In the aftermath of his release, Chowdhury remained largely confined to his home for nearly a year out of fear. His testimony before investigators thus carries a dual significance: it is both an account of personal suffering and a documentary trace of a broader system of clandestine detention. By naming senior officials—including the then prime minister, senior military intelligence leadership, and officers associated with the facility—he frames his disappearance not as an isolated incident but as part of a structured apparatus of coercive governance. In this sense, his testimony provides a crucial ethnographic archive of disappearance: revealing how the machinery of security operates through secrecy, intimidation, and the systematic erasure of legal visibility.
The testimony of Iqbal chowdhury sparked a series of unsettling questions about the underlying rationalities of the security regime itself. If the Joint Interrogation Cell (JIC) functioned as a site ostensibly dedicated to safeguarding national security, why did the interrogations repeatedly circle back to the “Indian question” with such intensity? Chowdhury’s account suggests that the interrogators were less concerned with conventional security threats than with disciplining particular forms of political speech, especially criticism of India and of the Bangladeshi government’s relationship with it.
The repeated emphasis on his Facebook writings about Indian influence, the interrogation framed around his status as a freedom fighter who had trained in India during 1971, and the moment when an interrogator spoke in Hindi all reveal a curious paradox, that an intelligence apparatus formally tasked with protecting the sovereignty of the state appeared deeply preoccupied with policing discourse about a neighbouring power.
The testimony raises broader questions about how security institutions define loyalty, dissent, and geopolitical alignment
In this sense, the testimony raises broader questions about how security institutions define loyalty, dissent, and geopolitical alignment. Rather than merely identifying threats to the state, the interrogations seemed to enforce a particular geopolitical sensibility, one in which criticism of India was treated as suspicious, even subversive. This dynamic invites deeper scrutiny into how national security, regional alliances, and the management of political dissent become entangled within the clandestine spaces of interrogation.
A second question emerging from Chowdhury’s testimony concerns the figure of the detainee himself. Why would a seventy-year-old veteran and small-scale political commentator, someone who neither commanded an organisation nor possessed the capacity to mobilise followers or orchestrate violent networks, become the object of such sustained intelligence attention in Bangladesh?
This detention points to a shift in how contemporary security regimes conceptualise threat. Rather than targeting only organisational infrastructures of violence, regimes of counterinsurgency increasingly operate through the management of discourse, affect, and symbolic authority. Chowdhury’s profile as an elderly freedom fighter, a locally respected figure, and an outspoken critic on social media carried a particular moral weight within Bangladesh’s political imagination.

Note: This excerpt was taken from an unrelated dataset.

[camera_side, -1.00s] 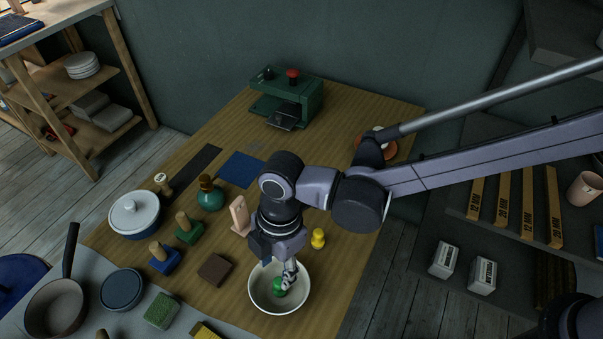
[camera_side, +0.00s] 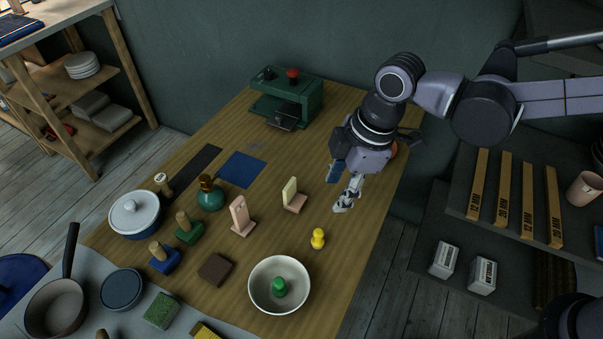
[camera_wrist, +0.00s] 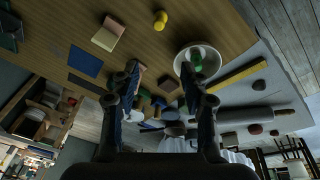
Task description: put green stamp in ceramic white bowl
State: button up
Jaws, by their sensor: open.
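The green stamp (camera_side: 280,287) stands inside the ceramic white bowl (camera_side: 263,302), near the middle of its floor. The bowl is at the front right of the wooden table. My gripper (camera_side: 340,192) is open and empty, raised above the table's right side, behind and to the right of the bowl. In the wrist view, the bowl (camera_wrist: 213,60) and the green stamp (camera_wrist: 196,59) show beyond the right finger, and my gripper's two open fingers (camera_wrist: 160,85) have nothing between them.
A yellow stamp (camera_side: 318,239) stands behind the bowl, to its right. Two upright wooden pieces (camera_side: 241,216) (camera_side: 291,195) stand near the table's middle. A green press (camera_side: 290,98) is at the back. A teal bottle (camera_side: 210,197), a lidded blue pot (camera_side: 136,216) and wood-handled stamps (camera_side: 188,230) stand left.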

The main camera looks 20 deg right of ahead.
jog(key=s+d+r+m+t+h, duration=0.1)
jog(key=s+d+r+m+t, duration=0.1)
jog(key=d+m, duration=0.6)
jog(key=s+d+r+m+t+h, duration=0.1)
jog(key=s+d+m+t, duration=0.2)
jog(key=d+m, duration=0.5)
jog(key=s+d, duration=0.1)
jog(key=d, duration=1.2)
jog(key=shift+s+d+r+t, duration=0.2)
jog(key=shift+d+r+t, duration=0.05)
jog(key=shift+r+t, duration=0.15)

His words did not mobilise militias, but they circulated narratives that contested the dominant geopolitical alignment of the state. In this sense, what the intelligence apparatus appeared to confront was not an operational network but a discursive one, the capacity of speech, memory, and historical legitimacy to unsettle official narratives of sovereignty and alliance. The detention thus reveals how security institutions often act preemptively against figures who embody alternative moral claims to the nation. From this perspective, Chowdhury’s disappearance illustrates how authoritarian security regimes expand their field of intervention beyond armed actors to encompass symbolic critics whose narratives threaten to disrupt the ideological coherence of the state.

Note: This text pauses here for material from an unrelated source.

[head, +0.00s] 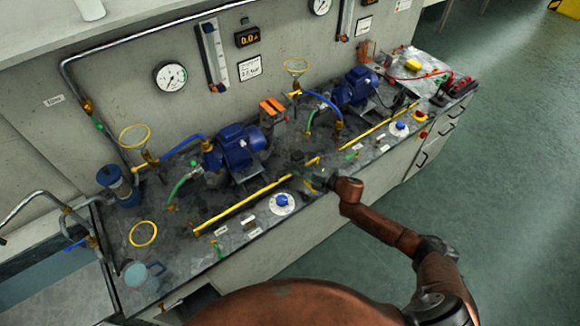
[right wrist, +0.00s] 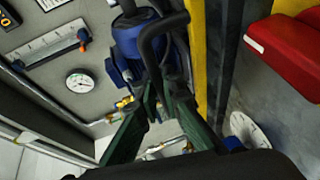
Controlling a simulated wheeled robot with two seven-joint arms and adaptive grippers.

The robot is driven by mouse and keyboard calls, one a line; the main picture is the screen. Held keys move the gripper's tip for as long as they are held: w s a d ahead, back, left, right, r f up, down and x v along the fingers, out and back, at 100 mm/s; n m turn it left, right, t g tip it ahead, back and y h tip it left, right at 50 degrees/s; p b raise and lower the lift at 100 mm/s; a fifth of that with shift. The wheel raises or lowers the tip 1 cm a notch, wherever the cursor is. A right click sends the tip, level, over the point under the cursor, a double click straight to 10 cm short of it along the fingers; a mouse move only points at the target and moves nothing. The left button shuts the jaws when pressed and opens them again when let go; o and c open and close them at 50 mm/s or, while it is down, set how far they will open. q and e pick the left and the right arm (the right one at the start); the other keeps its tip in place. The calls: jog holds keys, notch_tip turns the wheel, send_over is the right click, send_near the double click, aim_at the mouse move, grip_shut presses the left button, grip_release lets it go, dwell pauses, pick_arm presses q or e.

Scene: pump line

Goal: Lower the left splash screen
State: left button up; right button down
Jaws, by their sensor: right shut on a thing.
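The left splash screen shows in the head view as a long yellow edge (head: 243,204) running along the front of the bench before the left blue pump (head: 238,146). I cannot tell its exact tilt. My right gripper (head: 322,181) is at the right end of this yellow edge. In the right wrist view its green fingers (right wrist: 165,98) are closed around a black curved handle (right wrist: 160,45), beside a yellow strip (right wrist: 199,60). In the head view the fingers are small and the handle is hard to make out. My left gripper is not in view.
A second yellow edge (head: 378,132) lies before the right blue pump (head: 356,88). A blue knob on a white dial (head: 283,203) sits on the bench front, near my right forearm. A glass mug (head: 138,274) stands at the front left. The green floor (head: 510,190) at right is clear.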

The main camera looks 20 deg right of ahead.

A third question raised by Chowdhury’s testimony concerns the peculiar workings of Bengali nationalism within the architecture of secret detention. Throughout his captivity, he recalls that on notable national days, i.e., 16 December (Victory Day) and 14 April (Pohela Boishakh), he was unexpectedly served elaborate meals, including polao, beef, sweets, or fish and seasonal fruits. These gestures stood in stark contrast to the otherwise minimal and punitive conditions of disappearance.

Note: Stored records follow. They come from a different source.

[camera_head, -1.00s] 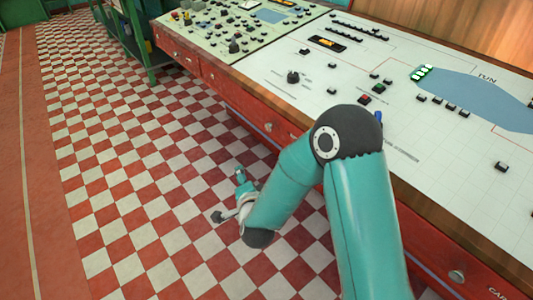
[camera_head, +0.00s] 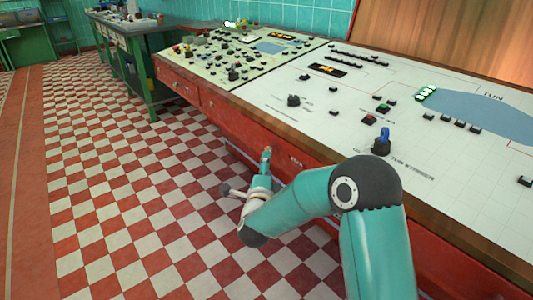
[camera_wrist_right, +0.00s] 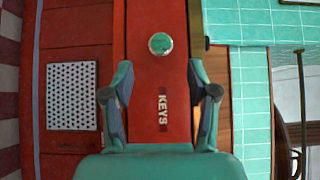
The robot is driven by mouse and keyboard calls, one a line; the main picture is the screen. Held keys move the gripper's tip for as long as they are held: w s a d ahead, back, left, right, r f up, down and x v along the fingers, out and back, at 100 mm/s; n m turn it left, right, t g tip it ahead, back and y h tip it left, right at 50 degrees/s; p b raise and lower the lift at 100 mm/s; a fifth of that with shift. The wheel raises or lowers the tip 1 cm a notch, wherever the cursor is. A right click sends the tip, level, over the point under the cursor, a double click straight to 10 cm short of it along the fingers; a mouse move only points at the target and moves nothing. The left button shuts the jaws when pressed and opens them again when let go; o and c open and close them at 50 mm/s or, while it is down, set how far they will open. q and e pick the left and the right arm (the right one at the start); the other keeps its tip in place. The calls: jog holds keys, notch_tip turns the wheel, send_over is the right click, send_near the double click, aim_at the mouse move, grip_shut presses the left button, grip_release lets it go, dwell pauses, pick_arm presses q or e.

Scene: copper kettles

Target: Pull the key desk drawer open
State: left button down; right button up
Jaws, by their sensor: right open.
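The key drawer is a red front (camera_wrist_right: 160,75) with a white KEYS label and a round metal knob (camera_wrist_right: 159,43) in the right wrist view. It looks flush with the red desk front. In the head view, part of the drawer front (camera_head: 297,162) with a small pale mark shows just right of my right gripper (camera_head: 266,152); the knob seems hidden behind that gripper. In the right wrist view, my right gripper (camera_wrist_right: 160,70) is open, its fingers on either side of the drawer's middle line. The knob lies ahead between them, untouched. My left gripper is out of view.
The control desk (camera_head: 310,110) has a white top with switches and a wooden front edge. Another drawer (camera_head: 180,86) is farther left. A perforated panel (camera_wrist_right: 72,96) shows beside the drawer. The checkered floor (camera_head: 130,200) before the desk is clear.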

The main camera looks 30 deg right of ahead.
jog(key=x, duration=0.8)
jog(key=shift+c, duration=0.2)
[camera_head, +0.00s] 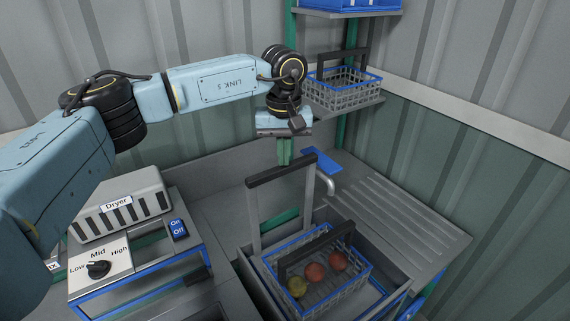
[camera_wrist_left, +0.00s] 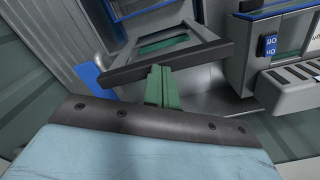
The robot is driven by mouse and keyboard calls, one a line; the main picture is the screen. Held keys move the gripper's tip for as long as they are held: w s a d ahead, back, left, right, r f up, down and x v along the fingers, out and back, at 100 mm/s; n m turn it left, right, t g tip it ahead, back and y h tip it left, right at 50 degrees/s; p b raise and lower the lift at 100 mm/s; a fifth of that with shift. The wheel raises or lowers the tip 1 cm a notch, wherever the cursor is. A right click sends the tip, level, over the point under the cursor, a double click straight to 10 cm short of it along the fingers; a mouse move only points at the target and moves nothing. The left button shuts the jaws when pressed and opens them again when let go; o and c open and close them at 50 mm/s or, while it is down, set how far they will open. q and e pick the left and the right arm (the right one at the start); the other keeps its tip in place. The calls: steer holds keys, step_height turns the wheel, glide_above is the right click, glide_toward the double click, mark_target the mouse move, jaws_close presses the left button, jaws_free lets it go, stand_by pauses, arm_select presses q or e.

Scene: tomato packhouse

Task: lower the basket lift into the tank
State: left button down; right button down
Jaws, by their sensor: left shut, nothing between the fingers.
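The basket lift (camera_head: 255,215) is a grey upright frame with a black top bar, rising from the tank (camera_head: 399,290) in the bench. A grey basket with a blue rim (camera_head: 364,264) and its own black handle sits at the tank's opening. It holds one yellowish and two red tomatoes (camera_head: 315,272). How deep it sits is hard to tell. My left gripper (camera_head: 285,160) is shut and empty, its green fingers pointing down close to the lift's top bar. The fingers (camera_wrist_left: 158,86) and bar (camera_wrist_left: 180,62) also show close together in the left wrist view; contact is unclear. My right gripper is out of view.
A dryer (camera_head: 118,206) with a Low/Mid/High knob and a blue On/Off switch (camera_head: 178,229) stands left of the tank. A tap (camera_head: 324,172) stands behind it. A ribbed drainboard (camera_head: 400,215) lies to the right. An empty basket (camera_head: 345,95) sits on a shelf.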

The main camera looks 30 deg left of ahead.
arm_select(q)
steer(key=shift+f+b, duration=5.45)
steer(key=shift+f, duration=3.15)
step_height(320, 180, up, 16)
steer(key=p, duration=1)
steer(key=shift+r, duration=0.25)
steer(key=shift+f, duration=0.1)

Yet these moments of ceremonial generosity occurred precisely while he was being interrogated and punished as an “anti-national” figure for criticising the government and questioning Indian influence in Bangladesh. The contradiction exposes a deeper tension embedded within contemporary state narratives of Bengali nationalism. On the one hand, the detainee is disciplined as politically deviant, on the other, he is symbolically folded back into ritual performances of the nation through the observance of national days tied to the memory of 1971 and Bengali cultural identity. These moments expose how nationalism operates within carceral spaces not merely as ideology but as a disciplinary ritual, one that both reaffirms the moral authority of the state and subtly demands the detainee’s recognition of it. The offering of celebratory food thus appears less as compassion than as a subtle enactment of sovereign power, the same security apparatus that renders a citizen disappearable simultaneously orchestrates the rituals through which Bengali national belonging is affirmed
Finally, the limitation arising from Chowdhury’s testimony concerns accountability within the security apparatus itself. While his statement identifies senior political and intelligence officials as responsible for the system that enabled his disappearance, it simultaneously reveals the extensive involvement of ordinary soldiers, guards, and lower-ranking military staff who carried out the daily routines of confinement, interrogation, and torture. These were the individuals who blindfolded him, escorted him through the corridors, administered beatings, attached electric clips to his body, and enforced the regime of silence that structured his captivity. Yet within the current prosecutorial framework, these actors largely remain absent from the field of legal scrutiny; the focus of justice is directed primarily toward high-ranking commanders and senior officials.
This raises a difficult analytical and moral question: what happens to the forms of violence that are enacted through the bodies and actions of ordinary functionaries of the state? By concentrating responsibility at the level of command, the legal process risks rendering the everyday executors of violence invisible, even though it was through their hands that the machinery of disappearance operated. Chowdhury’s testimony therefore inadvertently exposes a structural tension within transitional justice itself, between the juridical desire to establish command responsibility at the top and the unresolved question of how to account for the dispersed, routine participation of lower-ranking personnel who materially enacted the violence.